Professor Can has been hiking the BiH mountains with his students for the past 15 years

Professor Can has been hiking the BiH mountains with his students for the past 15 years

SARAJEVO, July 26 (FENA) – I was born in a mountain village at an altitude of 1,200 meters above sea level, 90 kilometers away from Izmir. The nearest town, Tire was 14 km away. The villagers went to the city twice a week, which means a walk of 28 km. This is how I have been a mountaineer since birth, says Professor Mehmet Can, Ph.D., who has been living in BiH since 2005 where he works as a lecturer at the Faculty of Engineering and the Faculty of Natural Sciences at the International University Sarajevo (IUS).

The reason for talking to Professor Can is his commitment to nature and mountains, which is generally known not only among his students who go on trips with him, but also among mountaineers and nature lovers in BiH, who gave him the nickname the ‘Professor’.

“I’ve always loved nature. I also loved the sea, I swam and dived. But as the seashore became crowded with people, I turned to the mountains. When I came to Istanbul Technical University, I went to a mountaineering association. There was a lecture about Mount Toros, which is above 3,000 meters above sea level. The lecturer, the guide, said that each mountain has its own character, the same as with people. Mountains can be happy or angry, due to the behavior of hikers. Hikers can take a beautiful colorful stone in the mountain to see it, to enjoy it, but they have to bring it back to the same place. If mountaineers get angry with the mountain, it can send them an avalanche or cover them with stones in a narrow passage,” explains Professor Can speaking about his attitude towards nature.

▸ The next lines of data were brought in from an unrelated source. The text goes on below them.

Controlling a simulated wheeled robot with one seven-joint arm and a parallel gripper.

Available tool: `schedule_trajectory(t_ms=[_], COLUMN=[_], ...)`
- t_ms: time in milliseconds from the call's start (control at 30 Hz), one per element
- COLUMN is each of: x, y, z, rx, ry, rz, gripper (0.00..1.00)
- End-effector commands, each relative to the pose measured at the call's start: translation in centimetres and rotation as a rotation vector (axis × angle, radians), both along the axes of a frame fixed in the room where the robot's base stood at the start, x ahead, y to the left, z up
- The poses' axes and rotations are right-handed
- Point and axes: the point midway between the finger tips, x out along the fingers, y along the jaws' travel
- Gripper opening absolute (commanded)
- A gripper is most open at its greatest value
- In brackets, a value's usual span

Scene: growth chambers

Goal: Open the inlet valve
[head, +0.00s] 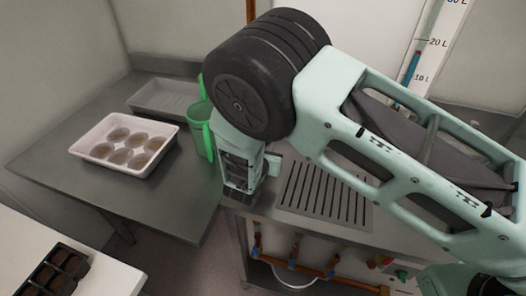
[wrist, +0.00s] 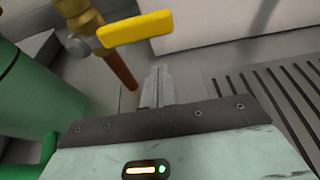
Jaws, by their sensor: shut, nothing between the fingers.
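In the wrist view a valve with a flat yellow lever (wrist: 135,29) and a brass body (wrist: 82,22) sits on a copper pipe (wrist: 119,68). The lever points to the right, across the pipe's line. My gripper (wrist: 157,70) is shut and empty. Its fingertips are below the lever in the picture, just right of the pipe; I cannot tell whether they touch anything. In the head view my arm hides the valve and most of my gripper.
A green jug (head: 198,122) stands close on the left of my wrist. A white tray of several round pots (head: 166,160) lies on the left bench. A slotted drain grate (head: 325,193) is right of my gripper. Copper pipes (head: 300,262) run below the bench.

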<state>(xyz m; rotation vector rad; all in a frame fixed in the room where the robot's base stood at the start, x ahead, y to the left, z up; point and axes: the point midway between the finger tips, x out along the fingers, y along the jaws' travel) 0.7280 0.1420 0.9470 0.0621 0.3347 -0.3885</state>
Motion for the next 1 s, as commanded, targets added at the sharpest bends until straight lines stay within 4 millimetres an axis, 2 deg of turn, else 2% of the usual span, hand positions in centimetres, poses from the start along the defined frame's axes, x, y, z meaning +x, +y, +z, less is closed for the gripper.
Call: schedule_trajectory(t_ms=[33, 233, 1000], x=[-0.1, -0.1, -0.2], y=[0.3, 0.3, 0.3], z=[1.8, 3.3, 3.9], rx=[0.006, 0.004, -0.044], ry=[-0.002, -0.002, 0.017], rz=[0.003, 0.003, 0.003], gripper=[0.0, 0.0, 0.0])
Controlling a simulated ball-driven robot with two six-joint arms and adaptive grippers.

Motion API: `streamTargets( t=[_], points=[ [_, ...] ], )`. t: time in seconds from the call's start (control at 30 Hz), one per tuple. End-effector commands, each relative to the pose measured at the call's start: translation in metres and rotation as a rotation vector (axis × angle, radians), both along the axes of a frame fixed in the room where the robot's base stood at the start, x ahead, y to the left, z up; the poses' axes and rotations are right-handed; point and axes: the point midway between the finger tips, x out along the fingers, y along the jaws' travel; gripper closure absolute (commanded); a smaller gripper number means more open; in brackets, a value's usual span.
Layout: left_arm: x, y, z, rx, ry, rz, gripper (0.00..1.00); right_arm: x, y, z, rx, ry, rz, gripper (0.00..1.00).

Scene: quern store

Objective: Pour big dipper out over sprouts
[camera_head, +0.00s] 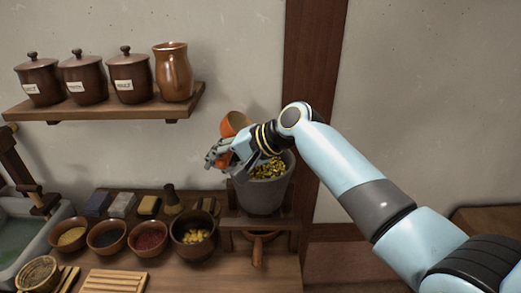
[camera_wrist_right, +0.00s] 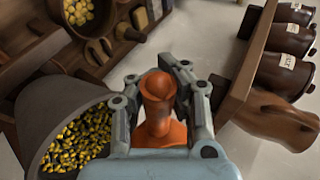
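My right gripper (camera_head: 218,156) is shut on an orange-brown dipper (camera_head: 233,123), whose handle (camera_wrist_right: 160,105) stands between the two fingers in the wrist view. In the head view the dipper's rounded end shows above the gripper, beside the grey pot's rim; its contents cannot be seen. The grey pot (camera_head: 262,195) stands upright and holds many yellow and dark bits (camera_wrist_right: 82,142), possibly the sprouts. A brown bowl (camera_head: 193,250) with yellow lumps stands to its left. My left gripper is not in view.
Bowls of yellow, dark and red contents (camera_head: 148,238) stand left along the wooden counter. Coloured blocks (camera_head: 122,204) lie behind them. A wall shelf (camera_head: 110,105) with lidded jars and a copper-brown jug (camera_head: 173,72) is above. A stone basin (camera_head: 30,235) is far left.

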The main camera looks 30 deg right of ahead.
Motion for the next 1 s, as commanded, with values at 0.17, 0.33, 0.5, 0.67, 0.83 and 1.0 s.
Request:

Immediately after arriving in Sarajevo in 2005, he founded the hiking association “Hurry up, but slowly” (Požuri polako) at the IUS.

“The symbol of our society is a turtle. We also have our own flag. The society is open to students, professors, administrative staff, and their friends. We started with simpler tours, Bukovik, Skakavac, Trebević, Igman, and moved on to more demanding ones such as Bjelašnica, Visočica, Treskavica, Čvrsnica.

Today, I have recorded 200 routes on seven mountains. Most of our tours are about 30 km long. We divide them into three groups, heavy, medium, light. Students join according to their abilities. We are not looking for any special equipment other than good shoes. All tours are free for students. They go mostly by car, and students are not required to participate in the cost of gasoline. I always pay for tea or coffee at the mountain lodge. It costs 1 KM, so it is easy to be generous in BiH,” says 77-year-old Professor Can.

Thousands of students from 50 countries became members of the mountaineering association he founded when he came to Sarajevo. Most of them were BiH students, and some of them visited the mountains in their country for the first time with Professor Can. Even the Skakavac waterfall.

When asked whether, as a professor, he noticed the difference between Turkish, Bosnian and students from other countries who study at IUS, he answered in the affirmative.

“There is a difference because they belong to different cultures and that is normal. I have noticed that Bosnian students talk a lot, do not close their mouths even when hiking and climbing. The Turks are silent. When Arab students started to join us, I saw that they were talking even more than Bosnians,” says the professor.

He also presented his views on the difference between the mountains in BiH and Turkey.

“I come from western Turkey. There is not much nature there, everything is inhabited. Bosnia is full of wild mountains, Evliya Celebi long time ago described Bosnia as an ocean of trees. In Josip Broz Tito’s time, there was a strong tradition of hiking, people went to the mountains and it was free of charge. It seems that now in BiH people are busy making money, so they don’t have time for the mountains. My message to people in BiH is to return to the mountains and enjoy hiking,” says at the end of the conversation with FENA Professor Mehmet Can, who will soon retire and return to Turkey.